Elastic modulus (G') is a measure of the tendency of a substance to
be deformed elastically (i.e., non-permanently) when a force is
applied to it and returned to its normal shape. Elastic modulus is
expressed in units of pressure, for example, Pa (Pascals) or
dynes/cm.sup.2. Loss modulus (G'') is a measure of the energy lost
when a substance is deformed. G'' is also expressed in units of
pressure, for example, Pa (Pascals) or dynes/cm.sup.2. When
comparing G' to G'', the units of both G' and G'' should be the
same. The force normally is measured in rad/sec. If both G'>G''
and G'>1 Pa at at least one point over a range of points from
about 0.001 rad/sec to about 10 rad/sec at a given temperature,
then the fluid is considered to be viscoelastic at that
temperature. A fluid is considered to be viscoelastic if at least
one of the above tests is satisfied.
[0021] Some cross-linked polymers can be used to provide
viscoelastic treatment fluids. A cross-linking agent can be used to
cross-link the polymer molecules together. However, a disadvantage
associated with viscoelastic treatment fluids that utilize
cross-linked polymers is that the residue that is deposits on the
fractured formation surfaces is often difficult to remove from the
subterranean formation completely by the action of gel breakers.
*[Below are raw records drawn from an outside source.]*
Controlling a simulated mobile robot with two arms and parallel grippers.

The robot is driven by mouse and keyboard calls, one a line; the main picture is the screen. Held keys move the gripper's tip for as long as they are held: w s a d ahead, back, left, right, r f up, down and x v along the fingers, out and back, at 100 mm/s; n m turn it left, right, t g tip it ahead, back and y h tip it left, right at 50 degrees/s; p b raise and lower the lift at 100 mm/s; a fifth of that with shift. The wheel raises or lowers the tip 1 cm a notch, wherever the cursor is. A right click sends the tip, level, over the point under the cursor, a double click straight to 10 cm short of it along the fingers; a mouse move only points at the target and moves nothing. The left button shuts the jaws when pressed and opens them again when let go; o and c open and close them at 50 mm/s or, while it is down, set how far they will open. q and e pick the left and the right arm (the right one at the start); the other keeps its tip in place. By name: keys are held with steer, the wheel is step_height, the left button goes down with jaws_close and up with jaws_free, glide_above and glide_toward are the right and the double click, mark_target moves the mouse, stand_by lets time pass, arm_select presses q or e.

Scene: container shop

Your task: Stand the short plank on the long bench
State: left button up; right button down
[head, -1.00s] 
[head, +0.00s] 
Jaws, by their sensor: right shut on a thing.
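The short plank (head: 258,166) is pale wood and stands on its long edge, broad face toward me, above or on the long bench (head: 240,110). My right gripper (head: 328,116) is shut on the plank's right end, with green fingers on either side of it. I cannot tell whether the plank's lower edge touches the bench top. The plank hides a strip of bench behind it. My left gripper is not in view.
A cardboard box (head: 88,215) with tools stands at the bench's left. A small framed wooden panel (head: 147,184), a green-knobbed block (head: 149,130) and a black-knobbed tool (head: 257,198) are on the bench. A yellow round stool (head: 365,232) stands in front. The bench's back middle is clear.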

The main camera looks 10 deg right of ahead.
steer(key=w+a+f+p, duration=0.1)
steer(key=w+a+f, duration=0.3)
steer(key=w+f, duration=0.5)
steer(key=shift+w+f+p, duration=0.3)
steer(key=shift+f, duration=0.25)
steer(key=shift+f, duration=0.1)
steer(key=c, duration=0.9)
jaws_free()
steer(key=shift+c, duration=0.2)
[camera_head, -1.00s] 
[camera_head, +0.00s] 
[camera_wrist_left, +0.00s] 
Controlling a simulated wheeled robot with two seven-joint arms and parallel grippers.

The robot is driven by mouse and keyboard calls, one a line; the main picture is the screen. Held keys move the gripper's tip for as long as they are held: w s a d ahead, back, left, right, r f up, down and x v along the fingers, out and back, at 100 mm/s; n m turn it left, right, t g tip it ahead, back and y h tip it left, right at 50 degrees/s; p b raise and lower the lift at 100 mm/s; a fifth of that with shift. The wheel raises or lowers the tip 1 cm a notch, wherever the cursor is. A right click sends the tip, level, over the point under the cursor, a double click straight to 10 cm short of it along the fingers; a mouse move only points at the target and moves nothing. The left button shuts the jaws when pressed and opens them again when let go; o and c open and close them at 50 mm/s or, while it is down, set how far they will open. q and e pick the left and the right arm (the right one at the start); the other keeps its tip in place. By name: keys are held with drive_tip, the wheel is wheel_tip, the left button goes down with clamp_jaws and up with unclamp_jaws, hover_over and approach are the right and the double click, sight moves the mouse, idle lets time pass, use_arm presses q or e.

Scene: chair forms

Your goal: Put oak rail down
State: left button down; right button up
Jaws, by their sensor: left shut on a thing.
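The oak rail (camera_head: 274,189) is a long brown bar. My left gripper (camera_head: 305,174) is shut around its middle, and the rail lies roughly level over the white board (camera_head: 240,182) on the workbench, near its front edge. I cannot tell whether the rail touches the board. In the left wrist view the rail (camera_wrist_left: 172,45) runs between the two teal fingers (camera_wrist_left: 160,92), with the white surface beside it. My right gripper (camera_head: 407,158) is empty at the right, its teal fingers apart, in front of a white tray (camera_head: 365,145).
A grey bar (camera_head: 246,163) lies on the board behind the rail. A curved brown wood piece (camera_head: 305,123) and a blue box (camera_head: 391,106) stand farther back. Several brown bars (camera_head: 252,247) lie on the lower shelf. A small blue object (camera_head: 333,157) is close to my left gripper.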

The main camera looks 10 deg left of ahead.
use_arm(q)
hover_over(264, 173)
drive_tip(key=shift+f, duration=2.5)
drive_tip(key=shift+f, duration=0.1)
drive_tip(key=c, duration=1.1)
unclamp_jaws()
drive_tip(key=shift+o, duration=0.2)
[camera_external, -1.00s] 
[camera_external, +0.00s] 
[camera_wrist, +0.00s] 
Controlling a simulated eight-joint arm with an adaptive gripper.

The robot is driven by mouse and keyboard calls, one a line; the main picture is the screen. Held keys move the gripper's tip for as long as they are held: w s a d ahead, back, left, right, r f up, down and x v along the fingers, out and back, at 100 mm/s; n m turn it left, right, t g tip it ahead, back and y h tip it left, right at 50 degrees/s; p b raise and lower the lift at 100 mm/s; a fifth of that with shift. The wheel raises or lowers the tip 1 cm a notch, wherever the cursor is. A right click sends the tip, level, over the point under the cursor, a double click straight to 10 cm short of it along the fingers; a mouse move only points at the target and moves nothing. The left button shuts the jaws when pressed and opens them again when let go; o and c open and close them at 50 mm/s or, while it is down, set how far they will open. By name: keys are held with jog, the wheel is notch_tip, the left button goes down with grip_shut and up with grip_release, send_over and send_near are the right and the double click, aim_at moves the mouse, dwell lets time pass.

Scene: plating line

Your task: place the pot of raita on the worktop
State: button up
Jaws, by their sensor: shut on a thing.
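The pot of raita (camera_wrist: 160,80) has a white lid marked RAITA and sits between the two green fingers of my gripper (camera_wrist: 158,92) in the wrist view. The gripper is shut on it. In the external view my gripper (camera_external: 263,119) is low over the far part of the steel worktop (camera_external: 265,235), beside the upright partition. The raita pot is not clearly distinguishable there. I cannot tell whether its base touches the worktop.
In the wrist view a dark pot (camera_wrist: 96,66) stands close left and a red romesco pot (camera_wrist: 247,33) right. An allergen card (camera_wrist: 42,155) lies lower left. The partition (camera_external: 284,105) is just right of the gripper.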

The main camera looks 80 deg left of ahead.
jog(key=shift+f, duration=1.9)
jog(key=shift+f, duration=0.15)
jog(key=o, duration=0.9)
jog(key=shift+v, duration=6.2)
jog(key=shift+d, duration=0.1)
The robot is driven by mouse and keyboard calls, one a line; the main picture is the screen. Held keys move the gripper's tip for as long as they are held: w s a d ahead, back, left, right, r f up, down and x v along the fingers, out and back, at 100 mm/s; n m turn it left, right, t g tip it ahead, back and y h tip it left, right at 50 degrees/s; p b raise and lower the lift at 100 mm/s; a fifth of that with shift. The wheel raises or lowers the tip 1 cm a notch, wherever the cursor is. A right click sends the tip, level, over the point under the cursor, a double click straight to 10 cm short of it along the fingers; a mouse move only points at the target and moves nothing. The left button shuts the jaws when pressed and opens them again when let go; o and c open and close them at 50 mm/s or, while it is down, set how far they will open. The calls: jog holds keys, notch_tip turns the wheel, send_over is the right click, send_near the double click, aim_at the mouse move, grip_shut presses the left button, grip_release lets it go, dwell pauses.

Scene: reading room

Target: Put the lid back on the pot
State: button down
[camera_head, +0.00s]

This often lowers the permeability of the fractured formation
surfaces to hydrocarbon flow, thereby reducing the conductivity of
fractured zones to hydrocarbons.
[0022] A viscoelastic surfactant ("VES") can be used to provide a
viscoelastic treatment fluid. The residue of a treatment fluid made
with a VES is easier to remove from a subterranean formation
compared to the residue of a treatment fluid made with a
cross-linked polymer. A VES is made up of VES molecules. The VES
molecules can be the same or different.
[0023] A surfactant molecule is amphiphilic. It comprises a
hydrophobic tail group and a hydrophilic head group. The
hydrophilic head can be charged. A cationic surfactant includes a
positively-charged head. An anionic surfactant includes a
negatively-charged head. A zwitterionic surfactant includes both a
positively- and negatively-charged head. A surfactant that has a
neutral charge is called a non-ionic surfactant.
[0024] If a surfactant is in a sufficient concentration in a
solution, then the surfactant molecules can form micelles. A
"micelle" is an aggregate of surfactant molecules dispersed in a
solution. A micelle in an aqueous solution forms with the
hydrophilic heads in contact with the surrounding aqueous solution,
sequestering the hydrophobic tails in the micelle center.
Conversely, a micelle in a non-aqueous solution forms with the
hydrophobic tails in contact with the non-aqueous solution,
sequestering the hydrophilic heads in the center of the micelle.
The surfactant must be in a sufficient concentration to form a
micelle, known as the critical micelle concentration. When the
surfactant is in at least a sufficient concentration to
spontaneously form micelles, then the surfactant is considered to
be in the "critical micelle concentration."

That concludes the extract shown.